Mungo Soggot
INDEPENDENT Broadcasting Authority (IBA) councillor Lyndall Shope-Mafole insisted this week that she and her colleagues have done nothing wrong and have nothing for which to apologise.
She was responding to the auditor general’s final report on the IBA, presented to Parliament on Wednesday, which criticised the organisation’s dire financial controls and misuse of company credit cards and travel allowances. The report did not single out individual miscreants.
Within hours, the IBA councillors named in the auditor general’s interim report, leaked last month, called a press conference and said they would not resign.
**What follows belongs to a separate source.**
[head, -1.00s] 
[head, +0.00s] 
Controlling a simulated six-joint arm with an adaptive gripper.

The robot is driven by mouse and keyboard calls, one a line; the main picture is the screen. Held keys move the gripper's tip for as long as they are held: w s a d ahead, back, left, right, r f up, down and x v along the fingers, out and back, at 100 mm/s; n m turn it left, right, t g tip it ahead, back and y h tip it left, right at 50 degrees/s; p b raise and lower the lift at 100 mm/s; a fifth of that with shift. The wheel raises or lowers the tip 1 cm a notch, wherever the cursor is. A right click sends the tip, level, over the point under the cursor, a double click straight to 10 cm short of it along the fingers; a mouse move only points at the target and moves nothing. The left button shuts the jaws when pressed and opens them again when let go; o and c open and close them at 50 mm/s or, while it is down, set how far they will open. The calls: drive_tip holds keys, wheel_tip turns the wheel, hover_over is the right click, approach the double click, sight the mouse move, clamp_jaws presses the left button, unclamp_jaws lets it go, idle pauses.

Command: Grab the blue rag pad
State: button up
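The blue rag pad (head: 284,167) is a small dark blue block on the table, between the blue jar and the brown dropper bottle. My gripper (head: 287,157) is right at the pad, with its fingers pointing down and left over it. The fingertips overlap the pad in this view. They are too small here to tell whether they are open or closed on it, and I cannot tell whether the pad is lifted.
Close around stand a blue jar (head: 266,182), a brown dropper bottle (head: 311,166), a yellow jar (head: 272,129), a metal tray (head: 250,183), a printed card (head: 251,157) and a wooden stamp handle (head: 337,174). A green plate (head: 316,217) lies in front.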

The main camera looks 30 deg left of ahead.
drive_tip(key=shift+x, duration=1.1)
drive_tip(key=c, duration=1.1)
Shope-Mafole – one of the IBA councillors accused in the interim report of using her credit card for R70 000 private purchases and of enjoying an excessively expensive lifestyle at the taxpayers’ expense – said there had been many misconceptions about the councillors’ use of their credit cards. “I just think it is not looked at in its proper context. We had a policy which said that if we use them [the cards] for private purposes we have to pay it back.”
She said many other organisations had similar systems, but that the IBA’s policy had been changed last month.
She denied a statement in the auditor general’s interim report that the council had ruled in August 1994 that the cards were meant for business use only.
“Nobody can say there was any unauthorised use of credit cards,” Shope-Mafole said. “The use of credit cards was done in terms of a policy that was agreed to.”
Shope-Mafole said that she and other councillors had merely borrowed money from the taxpayer temporarily. As far as the tardy reimbursement of private credit card expenditure was concerned, she simply did not have the time. “If you put it in context … we never had time.”
She showed a file of cheques she had made out to the IBA saying, “Nobody had to tell me to do this. I did it myself.”
The IBA’s council has yet to decide on the fate of its CEO, Harris Gxaweni, who has received a vote of no-confidence from staff. The original complaints by staff about IBA profligacy and mismanagement triggered the auditor general’s probe.
Shope-Mafole said it was possible that Gxaweni would not be fired. She said he had arrived at the IBA when there were barely any policies in place and that the council could not blame everything on him. “As the council we are the final people who are accountable for everything related to the IBA. We can’t go and blame the CEO.”
She added that no councillor had exceeded the limits imposed on their credit cards. “It could be open to abuse. I could buy Manhattan,” she joked. Asked whether the IBA owed an apology to taxpayers, she said: “Not really in the sense that we have misused money … To apologise for what?”
Shope-Mafole said the main lesson to be learnt from the report was that the IBA had to devote more time to setting up necessary policies. She defended her trips to Geneva, where she represents South Africa at the International Telecommunications Union. “For me the IBA is the primary task that the people of South Africa have given me. For me, I dedicate a lot of time, energy and emotion to it.
“However, the IBA is one small element in the overall building of South Africa. I believe I have tasks that are broader than just the IBA. I have other tasks as a citizen and as a person who has been actively involved in the struggle.”
Asked about her grilling in the press over the interim auditor general’s report while she was overseas, she said: “I have thought of suing, but I haven’t had the time.”
The IBA’s Staff Representative Committee was unavailable for comment.